Set the data down again, exactly as it reads, but without the pictures.
··· Given material
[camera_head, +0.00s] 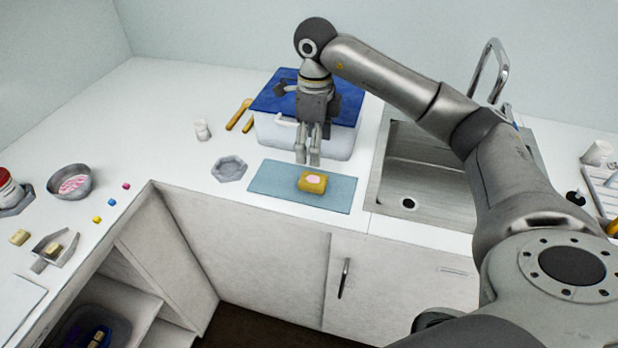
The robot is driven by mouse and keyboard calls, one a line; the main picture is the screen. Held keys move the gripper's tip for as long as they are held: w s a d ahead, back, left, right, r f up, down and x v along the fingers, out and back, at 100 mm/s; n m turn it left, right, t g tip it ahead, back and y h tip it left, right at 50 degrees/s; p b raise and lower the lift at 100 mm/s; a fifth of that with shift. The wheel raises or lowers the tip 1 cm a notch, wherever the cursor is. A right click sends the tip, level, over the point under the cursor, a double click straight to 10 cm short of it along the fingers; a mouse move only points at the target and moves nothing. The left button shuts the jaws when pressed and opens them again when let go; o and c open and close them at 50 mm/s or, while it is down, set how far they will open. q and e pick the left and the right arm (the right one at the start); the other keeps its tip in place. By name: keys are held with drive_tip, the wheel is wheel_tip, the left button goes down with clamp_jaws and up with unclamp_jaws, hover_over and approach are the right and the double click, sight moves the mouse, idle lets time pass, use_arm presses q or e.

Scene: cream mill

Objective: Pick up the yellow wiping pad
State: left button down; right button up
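The yellow wiping pad (303,187) lies on a flat light-blue mat (270,183) at the counter's front edge, left of the sink. A pink patch shows on top of it. My right gripper (307,162) points down just behind and above the pad in the picture, in front of the white bin. Nothing shows between its fingers, which look close together; from this angle I cannot tell how far apart they are. The pad looks apart from the fingertips. My left gripper is not in view.
A white bin (268,133) with a blue lid (265,99) stands behind the mat. A grey hexagonal dish (229,169) is left of the mat, and the steel sink (425,170) is right. A metal bowl (70,181) and small colored cubes lie farther left. Counter between them is clear.

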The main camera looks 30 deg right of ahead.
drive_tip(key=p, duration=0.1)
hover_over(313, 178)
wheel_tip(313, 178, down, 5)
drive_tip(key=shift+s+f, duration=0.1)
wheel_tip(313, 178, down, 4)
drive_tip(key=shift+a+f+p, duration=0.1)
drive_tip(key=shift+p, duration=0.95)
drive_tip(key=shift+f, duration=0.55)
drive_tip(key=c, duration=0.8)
······
_Problem solution_:
[camera_head, +0.00s] 
The robot is driven by mouse and keyboard calls, one a line; the main picture is the screen. Held keys move the gripper's tip for as long as they are held: w s a d ahead, back, left, right, r f up, down and x v along the fingers, out and back, at 100 mm/s; n m turn it left, right, t g tip it ahead, back and y h tip it left, right at 50 degrees/s; p b raise and lower the lift at 100 mm/s; a fifth of that with shift. The wheel raises or lowers the tip 1 cm a notch, wherever the cursor is. A right click sends the tip, level, over the point under the cursor, a double click straight to 10 cm short of it along the fingers; a mouse move only points at the target and moves nothing. The left button shuts the jaws when pressed and opens them again when let go; o and c open and close them at 50 mm/s or, while it is down, set how far they will open. q and e pick the left and the right arm (the right one at the start); the other keeps its tip in place. By name: keys are held with drive_tip, the wheel is wheel_tip, the left button goes down with clamp_jaws and up with unclamp_jaws, hover_over and approach are the right and the double click, sight moves the mouse, idle lets time pass, use_arm presses q or e.

Scene: cream mill

Objective: Pick up the yellow wiping pad
State: left button down; right button up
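The yellow wiping pad (303,187) lies on a flat light-blue mat (270,183) at the counter's front edge, left of the sink. A pink patch shows on top of it. My right gripper (307,162) points down just behind and above the pad in the picture, in front of the white bin. Nothing shows between its fingers, which look close together; from this angle I cannot tell how far apart they are. The pad looks apart from the fingertips. My left gripper is not in view.
A white bin (268,133) with a blue lid (265,99) stands behind the mat. A grey hexagonal dish (229,169) is left of the mat, and the steel sink (425,170) is right. A metal bowl (70,181) and small colored cubes lie farther left. Counter between them is clear.

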The main camera looks 30 deg right of ahead.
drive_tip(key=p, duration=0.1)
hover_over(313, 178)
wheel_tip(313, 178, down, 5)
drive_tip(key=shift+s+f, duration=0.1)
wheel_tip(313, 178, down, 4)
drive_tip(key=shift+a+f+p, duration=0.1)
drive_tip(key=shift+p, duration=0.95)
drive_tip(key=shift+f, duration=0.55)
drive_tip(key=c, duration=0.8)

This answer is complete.